Çünkü Ramazan’da helâl şeylerden uzak durabilen Ramazan’ın ruhuna sirayet
ettiğinde artık kerahete düşmeyecek bir bilinç düzeyine ulaşmış demektir.
Aslında
bu, Ramazan’ı hakkıyla idrak edebilmenin de bir ölçüsü gibidir. Eğer
Ramazan’dan sonra nefsimizi kerahetten uzak tutabiliyorsak, bilelim ki, o kutlu
zaman dilimini hakkıyla idrak edebilmiş, o bir aylık zamanın ruhu nefsimize,
ruhumuza ve bilincimize sirayet etmiş demektir.
Bilinç
dünyamıza sirayet eden bir zaman dilimi de bayramlardır. Ramazan özünde
bireysel bir ibadet olsa da Ramazan’ın hemen ardından idrak ettiğimiz Ramazan
Bayramı da o denli toplumsaldır.
Her
ne kadar içinden geçtiğimiz zor günler dolayısıyla sevdiklerimizle bir araya
gelemesek de bayramlar, cümbür cemaat bir araya geldiğimiz anlardır.
Bayramlarda camiler dolar taşar. Namaz sonrası herkes birbiriyle kucaklaşıp
bayramlaşır. Sonra hayatın en büyük hakikati olan ölümü bize hatırlatan ve
sevdiklerimizi öteye uğurladığımız mezarlıklar ziyaret edilir. Sonra aileden
başlanarak yaşlılar, büyükler, sonra hastalar ziyaret edilerek sevinçler
yaşanır. Çocuklar büyüklerinden harçlık alır, ev ev dolaşılıp şeker toplanır.

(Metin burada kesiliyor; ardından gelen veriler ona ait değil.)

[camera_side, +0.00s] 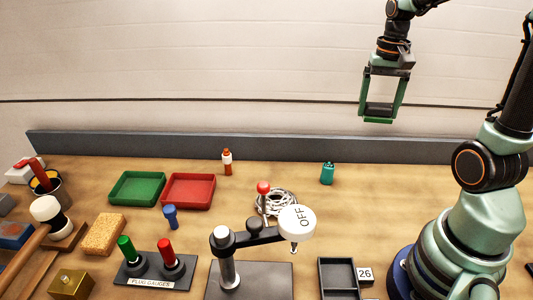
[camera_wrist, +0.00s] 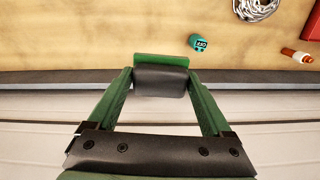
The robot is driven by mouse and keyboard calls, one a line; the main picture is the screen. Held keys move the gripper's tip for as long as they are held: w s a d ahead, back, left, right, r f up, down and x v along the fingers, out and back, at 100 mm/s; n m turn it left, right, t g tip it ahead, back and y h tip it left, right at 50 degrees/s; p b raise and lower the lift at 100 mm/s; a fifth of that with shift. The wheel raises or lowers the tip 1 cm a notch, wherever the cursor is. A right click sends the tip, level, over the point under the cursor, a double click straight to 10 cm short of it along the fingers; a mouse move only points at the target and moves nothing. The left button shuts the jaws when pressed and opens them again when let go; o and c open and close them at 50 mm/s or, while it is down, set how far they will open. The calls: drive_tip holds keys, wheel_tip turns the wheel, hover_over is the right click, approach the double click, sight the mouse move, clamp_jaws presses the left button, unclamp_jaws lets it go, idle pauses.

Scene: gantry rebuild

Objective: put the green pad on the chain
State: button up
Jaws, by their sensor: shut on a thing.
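My gripper (camera_side: 379,108) hangs high above the back of the bench, near its raised back edge. It is shut on the green pad (camera_side: 377,120), which shows green below a dark block between the fingers. In the wrist view my gripper (camera_wrist: 160,80) holds the pad (camera_wrist: 160,59), green at its far side, with the dark part nearer the camera. The chain (camera_side: 284,206) is a pale coiled heap on the bench, left of and well below my gripper. It also shows at the top of the wrist view (camera_wrist: 255,8), apart from the pad.
Green (camera_side: 137,188) and red (camera_side: 188,191) trays lie left. An orange-and-white bottle (camera_side: 227,162) stands behind.

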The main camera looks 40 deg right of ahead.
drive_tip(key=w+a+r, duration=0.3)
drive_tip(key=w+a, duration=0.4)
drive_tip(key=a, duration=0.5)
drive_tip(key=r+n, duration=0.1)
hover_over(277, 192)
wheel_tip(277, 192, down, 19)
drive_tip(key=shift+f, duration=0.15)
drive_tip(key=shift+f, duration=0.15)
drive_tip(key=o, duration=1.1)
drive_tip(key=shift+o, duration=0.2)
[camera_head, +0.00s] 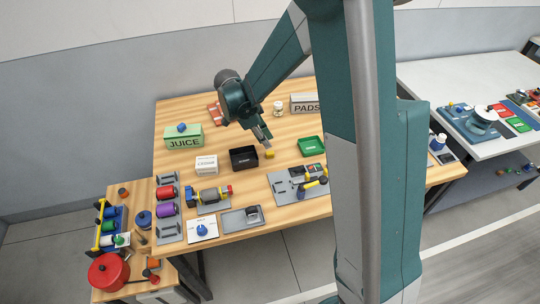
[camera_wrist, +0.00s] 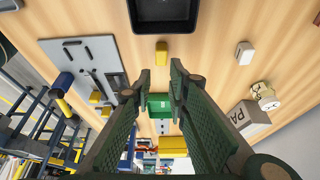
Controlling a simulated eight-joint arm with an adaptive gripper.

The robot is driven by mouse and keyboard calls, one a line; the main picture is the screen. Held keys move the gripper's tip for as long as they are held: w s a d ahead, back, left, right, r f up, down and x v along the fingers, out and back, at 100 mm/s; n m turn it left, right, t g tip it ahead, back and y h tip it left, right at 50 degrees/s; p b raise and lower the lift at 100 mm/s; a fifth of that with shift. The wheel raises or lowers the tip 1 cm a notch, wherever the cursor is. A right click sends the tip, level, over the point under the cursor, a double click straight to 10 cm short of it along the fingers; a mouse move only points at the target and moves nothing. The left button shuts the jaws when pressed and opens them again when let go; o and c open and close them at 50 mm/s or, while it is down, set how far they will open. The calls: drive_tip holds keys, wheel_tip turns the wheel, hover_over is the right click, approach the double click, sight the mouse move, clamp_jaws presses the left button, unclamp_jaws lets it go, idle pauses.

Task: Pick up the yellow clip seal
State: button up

Bunlar birlik ve beraberliğimizi pekiştirirken toplumsallık duygularımızı da
doruğa çıkarır.
Son zamanlarda bayramlar bu atmosferden biraz
uzaklaşıp tatil olarak görülmeye başlansa da, üzerine biraz düşündüğümüzde
bayramların bir idrak seviyesi olduğu gerçeğini yeniden keşfetmemiz çok uzun
sürmez.
Her şeyin sekülerleştiği bir dönemde zamanın ruhu
da sekülerleşiyor. Zamanın ruhu sekülerleştikçe de zamanın içerisindeki derin
ruhun bilince sirayeti sığlaşıyor. Bu sığlık ise tıpkı bayramların tatil olarak
görülmesinde olduğu gibi birçok şeyi başkalaştırıyor.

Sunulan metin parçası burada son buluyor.